As an internal process change, rather than a revision to legislation, this move requires no public consultation, the document notes.
The government is also reconsidering some rules around aggregate contained in the Growth Plan for the Greater Golden Horseshoe, which outlines how areas of southern Ontario can and can’t be developed. The province is mulling whether it wants to merge and edit the Growth Plan with another provincial policy document, but has only outlined the broad strokes: it wants to ensure “access to aggregate resources close to where they are needed.”
Mike Balkwill is campaign manager for the Reform Gravel Mining Coalition, which represents communities opposing aggregate projects. He told The Narwhal Ontario has licenced more than enough extraction already. He also said his group is concerned about moves to limit public input.
“There’s no need to accelerate approvals and remove residents’ right to appeal,” Balkwill said. “This is a dangerous direction for our society.”
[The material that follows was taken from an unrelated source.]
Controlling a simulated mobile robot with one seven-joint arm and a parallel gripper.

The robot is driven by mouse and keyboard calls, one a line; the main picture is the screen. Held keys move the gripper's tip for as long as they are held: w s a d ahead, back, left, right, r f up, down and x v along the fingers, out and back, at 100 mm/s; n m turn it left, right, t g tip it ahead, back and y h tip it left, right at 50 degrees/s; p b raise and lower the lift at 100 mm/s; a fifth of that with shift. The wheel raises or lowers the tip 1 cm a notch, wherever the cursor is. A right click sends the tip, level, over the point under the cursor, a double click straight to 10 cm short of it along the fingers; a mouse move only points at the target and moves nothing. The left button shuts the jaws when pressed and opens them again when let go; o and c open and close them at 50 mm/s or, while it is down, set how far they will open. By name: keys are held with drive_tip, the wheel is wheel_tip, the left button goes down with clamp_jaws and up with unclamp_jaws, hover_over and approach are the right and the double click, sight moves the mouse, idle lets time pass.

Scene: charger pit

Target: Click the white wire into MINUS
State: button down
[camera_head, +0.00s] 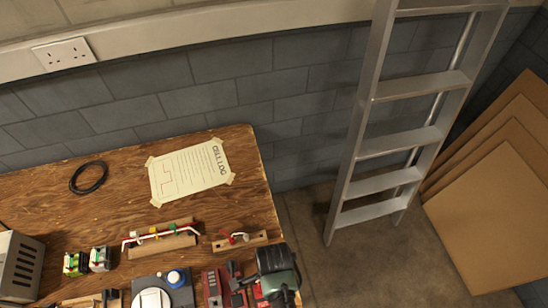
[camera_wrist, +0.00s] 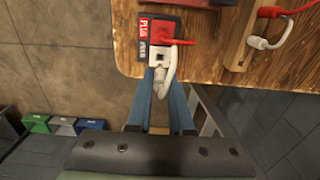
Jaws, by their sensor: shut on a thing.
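The terminal block (camera_wrist: 146,26) lies near the table edge in the wrist view, with a red PLUS label and a dark MINUS label beside it. A red wire (camera_wrist: 178,42) lies at the PLUS side. The white wire (camera_wrist: 169,74) loops beside its white end piece (camera_wrist: 160,60), which is at the MINUS side. I cannot tell whether that end is seated. My gripper (camera_wrist: 161,84) has its blue fingers shut on the white wire's end. In the head view my gripper (camera_head: 277,270) is at the table's right edge and hides part of what lies beneath it.
A wooden rack (camera_wrist: 238,48) with red and white wires is close by. The wooden table (camera_head: 110,190) bears a longer rack (camera_head: 160,242), a taped paper (camera_head: 190,172) and a black coil (camera_head: 88,177). A ladder (camera_head: 400,90) and boards (camera_head: 500,210) stand to the right.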

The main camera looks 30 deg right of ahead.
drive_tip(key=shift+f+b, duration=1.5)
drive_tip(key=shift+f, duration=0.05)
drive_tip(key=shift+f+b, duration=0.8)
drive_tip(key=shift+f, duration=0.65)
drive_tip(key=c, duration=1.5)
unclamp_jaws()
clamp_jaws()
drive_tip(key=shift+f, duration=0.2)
Since the Growth Plan has major impacts on other aspects of the environment — like farmland and fragmentation of habitat — any rewrite could be very consequential in other ways, too. The leaked document notes that any changes would maintain protection for the Greenbelt. It notes that while developers would likely be happy with the changes the Ford government has in mind, there will likely be backlash from municipalities, which would have to revamp land planning policy, and Indigenous communities, which might be concerned about Treaty Rights and natural features.
The reaction from farmers and environmentalists is also “likely to be strongly negative due to potential impacts on environmental protection, increased loss and fragmentation of prime agricultural lands, subsequent negative impacts to the agri-food sector, and increased allocations of land for housing and other urban uses,” the document notes.
Updated on Nov. 4, 2022, at 8 p.m. ET: This story has been updated to note the Ontario government’s announcement of proposed changes to the Greenbelt protected area.